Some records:
^^^^^^^^^^^^^^^^
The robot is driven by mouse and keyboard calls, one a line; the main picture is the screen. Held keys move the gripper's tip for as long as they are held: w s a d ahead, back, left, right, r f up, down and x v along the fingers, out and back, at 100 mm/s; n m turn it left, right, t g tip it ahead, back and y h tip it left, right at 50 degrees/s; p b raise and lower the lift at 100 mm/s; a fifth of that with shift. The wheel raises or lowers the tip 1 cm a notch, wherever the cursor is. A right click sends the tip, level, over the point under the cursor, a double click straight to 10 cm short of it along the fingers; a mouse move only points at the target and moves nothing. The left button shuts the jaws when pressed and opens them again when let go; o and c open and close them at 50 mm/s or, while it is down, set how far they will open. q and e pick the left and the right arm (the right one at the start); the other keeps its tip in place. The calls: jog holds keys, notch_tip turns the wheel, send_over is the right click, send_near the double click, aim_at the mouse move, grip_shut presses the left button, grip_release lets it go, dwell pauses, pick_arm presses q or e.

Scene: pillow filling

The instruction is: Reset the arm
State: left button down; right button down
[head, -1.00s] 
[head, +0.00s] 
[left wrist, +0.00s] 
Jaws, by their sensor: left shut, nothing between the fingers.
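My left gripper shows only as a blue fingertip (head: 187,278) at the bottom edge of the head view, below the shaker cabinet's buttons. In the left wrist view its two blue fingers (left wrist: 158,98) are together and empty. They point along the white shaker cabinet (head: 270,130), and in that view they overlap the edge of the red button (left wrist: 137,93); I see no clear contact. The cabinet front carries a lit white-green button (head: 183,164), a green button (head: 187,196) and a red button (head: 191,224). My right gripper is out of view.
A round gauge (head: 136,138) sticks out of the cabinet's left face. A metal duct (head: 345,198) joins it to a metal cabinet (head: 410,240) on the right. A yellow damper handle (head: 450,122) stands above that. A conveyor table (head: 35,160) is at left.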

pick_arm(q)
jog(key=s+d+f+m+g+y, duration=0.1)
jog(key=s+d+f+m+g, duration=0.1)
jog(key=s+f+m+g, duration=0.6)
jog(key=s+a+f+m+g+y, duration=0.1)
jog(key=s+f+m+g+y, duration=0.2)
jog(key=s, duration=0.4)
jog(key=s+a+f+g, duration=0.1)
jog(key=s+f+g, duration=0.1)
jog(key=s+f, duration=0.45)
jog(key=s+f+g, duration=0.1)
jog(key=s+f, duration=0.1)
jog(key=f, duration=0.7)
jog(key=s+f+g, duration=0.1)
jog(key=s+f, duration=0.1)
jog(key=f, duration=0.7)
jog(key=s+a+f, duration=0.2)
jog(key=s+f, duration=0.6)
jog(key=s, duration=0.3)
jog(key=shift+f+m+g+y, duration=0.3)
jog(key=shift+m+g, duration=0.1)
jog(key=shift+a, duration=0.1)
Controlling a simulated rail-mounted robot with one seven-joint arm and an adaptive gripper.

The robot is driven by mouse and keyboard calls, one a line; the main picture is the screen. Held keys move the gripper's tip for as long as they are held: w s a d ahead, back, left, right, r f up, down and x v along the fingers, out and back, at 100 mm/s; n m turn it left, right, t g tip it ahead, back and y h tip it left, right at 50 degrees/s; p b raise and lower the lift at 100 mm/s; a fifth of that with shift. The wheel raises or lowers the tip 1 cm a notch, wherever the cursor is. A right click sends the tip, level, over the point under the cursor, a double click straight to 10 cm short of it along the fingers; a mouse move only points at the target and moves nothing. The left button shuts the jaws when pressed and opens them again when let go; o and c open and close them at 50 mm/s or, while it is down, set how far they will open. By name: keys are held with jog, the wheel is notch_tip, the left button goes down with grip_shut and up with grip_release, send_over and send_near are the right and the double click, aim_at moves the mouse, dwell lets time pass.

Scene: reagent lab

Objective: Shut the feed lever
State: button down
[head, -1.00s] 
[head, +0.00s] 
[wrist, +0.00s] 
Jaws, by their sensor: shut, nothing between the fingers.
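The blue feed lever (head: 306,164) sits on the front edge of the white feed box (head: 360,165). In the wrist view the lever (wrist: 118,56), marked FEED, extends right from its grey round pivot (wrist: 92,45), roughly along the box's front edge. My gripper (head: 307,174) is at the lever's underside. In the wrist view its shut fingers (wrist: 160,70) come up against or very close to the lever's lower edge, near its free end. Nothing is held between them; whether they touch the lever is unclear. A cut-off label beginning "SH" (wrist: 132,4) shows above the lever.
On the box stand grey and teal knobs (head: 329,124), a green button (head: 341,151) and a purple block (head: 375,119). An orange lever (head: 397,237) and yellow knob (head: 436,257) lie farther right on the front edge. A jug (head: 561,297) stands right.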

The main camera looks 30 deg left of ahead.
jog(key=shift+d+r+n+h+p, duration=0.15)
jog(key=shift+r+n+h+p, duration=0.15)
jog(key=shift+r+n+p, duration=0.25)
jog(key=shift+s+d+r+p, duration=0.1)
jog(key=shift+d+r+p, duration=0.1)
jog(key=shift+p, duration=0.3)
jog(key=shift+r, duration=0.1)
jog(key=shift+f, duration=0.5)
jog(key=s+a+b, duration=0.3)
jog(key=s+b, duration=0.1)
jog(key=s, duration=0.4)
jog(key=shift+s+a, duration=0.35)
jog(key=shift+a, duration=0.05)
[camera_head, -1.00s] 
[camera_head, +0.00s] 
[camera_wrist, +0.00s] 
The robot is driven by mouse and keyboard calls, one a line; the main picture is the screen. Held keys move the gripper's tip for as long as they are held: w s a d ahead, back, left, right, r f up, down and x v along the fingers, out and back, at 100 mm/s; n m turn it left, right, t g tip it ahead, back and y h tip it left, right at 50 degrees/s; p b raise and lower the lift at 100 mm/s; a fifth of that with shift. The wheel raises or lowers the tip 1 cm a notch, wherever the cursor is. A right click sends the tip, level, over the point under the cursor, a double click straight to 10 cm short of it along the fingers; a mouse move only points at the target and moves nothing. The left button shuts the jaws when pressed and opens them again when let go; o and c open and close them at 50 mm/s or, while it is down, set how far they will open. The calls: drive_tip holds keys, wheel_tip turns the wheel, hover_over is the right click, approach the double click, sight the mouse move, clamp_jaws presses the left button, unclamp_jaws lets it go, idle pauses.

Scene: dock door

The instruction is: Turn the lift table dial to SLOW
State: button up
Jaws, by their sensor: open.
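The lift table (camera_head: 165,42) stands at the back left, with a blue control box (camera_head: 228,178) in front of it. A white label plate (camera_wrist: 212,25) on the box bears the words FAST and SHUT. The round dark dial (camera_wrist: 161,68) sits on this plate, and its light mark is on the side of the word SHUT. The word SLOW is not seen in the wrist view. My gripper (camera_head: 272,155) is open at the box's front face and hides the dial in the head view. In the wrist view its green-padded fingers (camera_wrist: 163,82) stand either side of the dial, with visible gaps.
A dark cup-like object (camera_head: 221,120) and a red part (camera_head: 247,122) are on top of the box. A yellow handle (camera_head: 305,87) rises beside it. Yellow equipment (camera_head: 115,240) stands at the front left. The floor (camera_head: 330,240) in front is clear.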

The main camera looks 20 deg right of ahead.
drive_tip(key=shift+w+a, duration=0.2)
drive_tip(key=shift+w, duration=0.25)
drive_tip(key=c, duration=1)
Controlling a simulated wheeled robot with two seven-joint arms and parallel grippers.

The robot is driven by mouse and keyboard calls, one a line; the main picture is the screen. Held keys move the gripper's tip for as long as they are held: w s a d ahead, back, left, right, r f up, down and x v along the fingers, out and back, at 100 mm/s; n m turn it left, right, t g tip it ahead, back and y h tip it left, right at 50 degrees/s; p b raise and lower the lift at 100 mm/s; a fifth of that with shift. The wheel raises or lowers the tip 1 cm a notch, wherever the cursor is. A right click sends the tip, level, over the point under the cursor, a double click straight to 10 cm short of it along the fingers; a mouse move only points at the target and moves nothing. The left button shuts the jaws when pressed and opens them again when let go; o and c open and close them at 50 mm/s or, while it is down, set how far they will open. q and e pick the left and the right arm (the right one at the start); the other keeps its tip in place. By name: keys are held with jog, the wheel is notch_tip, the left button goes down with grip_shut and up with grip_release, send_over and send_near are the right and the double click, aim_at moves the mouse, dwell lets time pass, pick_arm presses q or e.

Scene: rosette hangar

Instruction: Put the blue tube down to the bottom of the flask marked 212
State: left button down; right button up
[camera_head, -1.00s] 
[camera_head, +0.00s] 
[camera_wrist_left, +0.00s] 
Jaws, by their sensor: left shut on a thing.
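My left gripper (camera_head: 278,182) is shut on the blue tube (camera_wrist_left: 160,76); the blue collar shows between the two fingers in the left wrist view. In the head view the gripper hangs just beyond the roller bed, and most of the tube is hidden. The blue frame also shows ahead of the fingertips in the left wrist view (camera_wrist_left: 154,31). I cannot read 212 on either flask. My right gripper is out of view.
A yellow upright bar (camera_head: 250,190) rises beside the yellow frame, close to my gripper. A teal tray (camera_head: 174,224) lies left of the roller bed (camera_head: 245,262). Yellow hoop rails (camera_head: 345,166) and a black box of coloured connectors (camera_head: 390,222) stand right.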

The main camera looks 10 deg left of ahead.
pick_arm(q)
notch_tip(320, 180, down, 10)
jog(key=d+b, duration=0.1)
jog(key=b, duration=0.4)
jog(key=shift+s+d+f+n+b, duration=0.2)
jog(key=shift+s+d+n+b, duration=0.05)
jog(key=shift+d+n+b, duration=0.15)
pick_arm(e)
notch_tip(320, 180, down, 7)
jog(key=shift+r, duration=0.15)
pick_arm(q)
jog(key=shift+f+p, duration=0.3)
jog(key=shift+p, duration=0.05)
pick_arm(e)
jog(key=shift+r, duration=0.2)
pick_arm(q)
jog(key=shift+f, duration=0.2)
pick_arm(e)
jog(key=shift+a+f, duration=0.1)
^^^^^^^^^^^^^^^^
» Exercise objective
Write out each line exactly as it appears, from the line with "The instruction is: Reset the arm" up to and including the line with "[left wrist, +0.00s]".

» Final answer
The instruction is: Reset the arm
State: left button down; right button down
[head, -1.00s] 
[head, +0.00s] 
[left wrist, +0.00s] 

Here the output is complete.